Murder, Distrust, In Miami's Little Haiti -- Community Claims Killings Are Political
Los Angeles Times
MIAMI - In Little Haiti, storefront rallies regularly spill into the street. Walls are replastered daily with fresh broadsides against enemies. Shade-tree discussions begin hot and grow hotter. Everything seems political.
When Daniel Buron was gunned down in front of a friend's house March 9 - making him the fourth well-known supporter of exiled Haitian President Jean-Bertrand Aristide to have been assassinated here since 1991 - another wave of fear swept through the enclave of 60,000 people.
In the markets and barbershops, men and women talk passionately about the perils of speaking out and shake their heads over the tragedy of the bloodletting. But few express surprise.
"We are used to threats and to death," said Rolande Dorancy, executive director of the Haitian Refugee Center. "We have learned to live with that."
The failure of the police to make any arrests in connection with the slaying of Buron, 31, an outspoken political activist, has renewed concerns that solving murders in the Haitian community is not a high priority.

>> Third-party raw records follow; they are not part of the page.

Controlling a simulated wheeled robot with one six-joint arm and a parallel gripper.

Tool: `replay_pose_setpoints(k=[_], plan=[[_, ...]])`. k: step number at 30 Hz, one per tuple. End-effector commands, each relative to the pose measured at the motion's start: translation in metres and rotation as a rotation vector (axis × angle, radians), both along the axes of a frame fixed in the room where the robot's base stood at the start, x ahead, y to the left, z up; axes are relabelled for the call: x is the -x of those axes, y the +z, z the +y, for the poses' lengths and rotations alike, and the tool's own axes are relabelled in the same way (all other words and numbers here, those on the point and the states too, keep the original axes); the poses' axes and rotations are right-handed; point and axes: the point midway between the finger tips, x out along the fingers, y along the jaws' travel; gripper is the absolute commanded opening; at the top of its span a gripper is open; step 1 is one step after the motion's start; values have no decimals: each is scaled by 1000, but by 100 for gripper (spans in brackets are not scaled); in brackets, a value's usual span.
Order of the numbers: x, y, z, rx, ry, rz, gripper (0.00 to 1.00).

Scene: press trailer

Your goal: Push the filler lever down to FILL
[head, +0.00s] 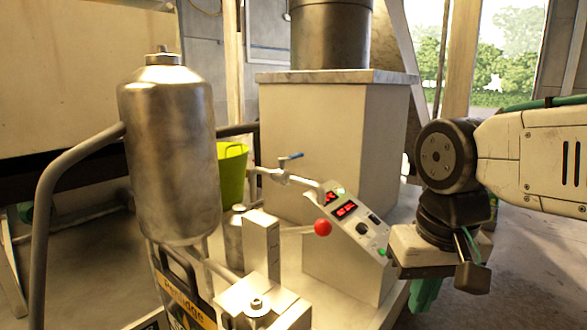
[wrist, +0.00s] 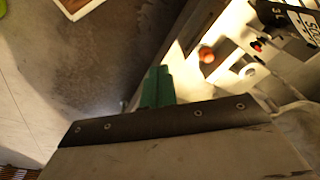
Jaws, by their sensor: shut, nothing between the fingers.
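The filler lever shows in the head view as a thin rod ending in a red ball knob (head: 322,228), in front of the sloped control panel. The rod looks close to level; any FILL marking is too small to read. A round orange-red knob (wrist: 207,54), likely the same one, shows in the wrist view, up and right of my fingers. My gripper (head: 424,295) is at the right in the head view, right of and lower in the picture than the knob, apart from it. Its green fingers (wrist: 157,87) point down, shut and empty.
The control panel (head: 368,240) with red displays stands between the knob and my gripper. A steel tank (head: 170,150) in a tubular frame is at the left. Open floor (head: 510,290) lies at the right.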

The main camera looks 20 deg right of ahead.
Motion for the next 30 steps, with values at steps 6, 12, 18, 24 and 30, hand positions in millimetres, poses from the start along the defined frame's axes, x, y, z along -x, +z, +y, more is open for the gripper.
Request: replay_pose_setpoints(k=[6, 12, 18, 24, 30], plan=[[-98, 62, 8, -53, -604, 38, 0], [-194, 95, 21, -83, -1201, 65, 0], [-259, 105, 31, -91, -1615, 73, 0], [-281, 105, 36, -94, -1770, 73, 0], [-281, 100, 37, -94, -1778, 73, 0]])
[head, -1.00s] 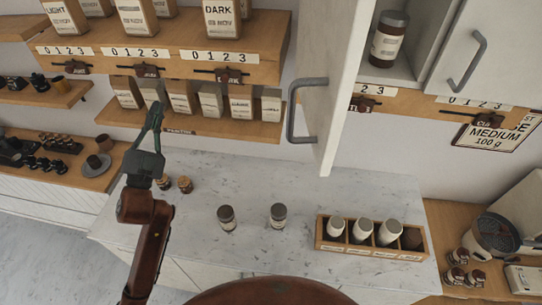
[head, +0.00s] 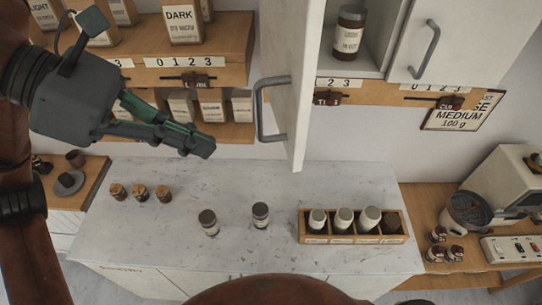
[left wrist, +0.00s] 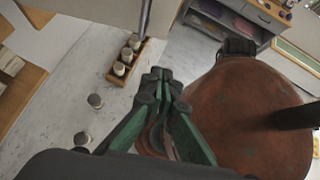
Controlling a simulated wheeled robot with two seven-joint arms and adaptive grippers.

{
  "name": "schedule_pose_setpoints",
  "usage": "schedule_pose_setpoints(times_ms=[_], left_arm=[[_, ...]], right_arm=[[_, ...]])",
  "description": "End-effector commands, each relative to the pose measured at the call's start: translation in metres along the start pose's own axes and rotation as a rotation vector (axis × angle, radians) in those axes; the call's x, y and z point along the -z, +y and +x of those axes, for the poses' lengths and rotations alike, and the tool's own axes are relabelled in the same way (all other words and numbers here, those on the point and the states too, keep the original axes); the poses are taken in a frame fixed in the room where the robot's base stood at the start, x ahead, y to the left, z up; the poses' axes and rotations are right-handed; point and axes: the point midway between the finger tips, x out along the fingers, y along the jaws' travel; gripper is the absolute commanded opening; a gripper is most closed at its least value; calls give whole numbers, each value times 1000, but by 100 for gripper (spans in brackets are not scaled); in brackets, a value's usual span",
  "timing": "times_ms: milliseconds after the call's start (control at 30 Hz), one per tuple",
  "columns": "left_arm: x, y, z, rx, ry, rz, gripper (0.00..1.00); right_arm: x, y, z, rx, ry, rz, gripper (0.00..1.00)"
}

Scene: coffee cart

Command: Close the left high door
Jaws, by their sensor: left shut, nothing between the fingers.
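The left high door (head: 292,65) is a white cabinet door with a grey bar handle (head: 259,110) on its face. It stands swung open, sticking out toward me, and the cabinet beside it shows a jar (head: 347,35) inside. My left gripper (head: 205,148) is shut and empty, to the left of the door handle and apart from it in the picture. It also shows in the left wrist view (left wrist: 160,76), fingertips together. My right gripper is not in view.
The right high door (head: 424,42) is shut. Below is a marble counter (head: 150,235) with loose jars (head: 208,222) and a wooden rack (head: 314,239) of jars. Wooden shelves (head: 225,75) with coffee bags are behind my left gripper. A coffee machine (head: 500,180) stands at right.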

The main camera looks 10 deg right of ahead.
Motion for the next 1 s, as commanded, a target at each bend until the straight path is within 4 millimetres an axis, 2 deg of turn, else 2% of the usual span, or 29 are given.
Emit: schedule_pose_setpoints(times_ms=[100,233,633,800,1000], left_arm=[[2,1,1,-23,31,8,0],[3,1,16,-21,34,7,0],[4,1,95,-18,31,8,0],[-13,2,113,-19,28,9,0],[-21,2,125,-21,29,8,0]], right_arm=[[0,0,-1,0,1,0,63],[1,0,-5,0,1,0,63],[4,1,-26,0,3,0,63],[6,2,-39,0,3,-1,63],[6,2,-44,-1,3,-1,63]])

The three earlier victims were all popular radio broadcasters. Although three arrests have been made in connection with those slayings, the triggermen have not been identified.
"If leaders in the Cuban community were being shot this way, the FBI and the White House would be tripping over each other trying to solve this as a national priority," said Steven Forester, an attorney for the refugee center. "But these are black Haitians, without political clout, and it seems like it's open season on exiles here."
Police say they are uncertain if Buron was an assassination target. Miami Police Det. George Gil says the two gunmen may have been would-be robbers who got scared, shot and ran.
"His activities were political, so people think the killing has to be political," Gil said. "But we're getting very little information from the community on this. They are not talking."
Haitians are often reluctant to talk to the police.
"The nature of the community presents language and cultural problems that make it hard for the police to penetrate," said the Rev. Tom Wenski, a Creole-speaking priest at Notre Dame d'Haiti here. "People don't have a lot of confidence in police because of their experience in Haiti."
In Haiti, both uniformed police and irregulars such as the Tontons Macoute have been brutal enforcers for oppressive regimes, including those of the Duvalier family and the current military government headed by army commander Lt. Gen. Raoul Cedras.
Last week, diplomats and U.N. observers in Haiti reported that 75 people were killed and their bodies mutilated recently in an effort to end support for Aristide, the elected president who was forced into exile in 1991.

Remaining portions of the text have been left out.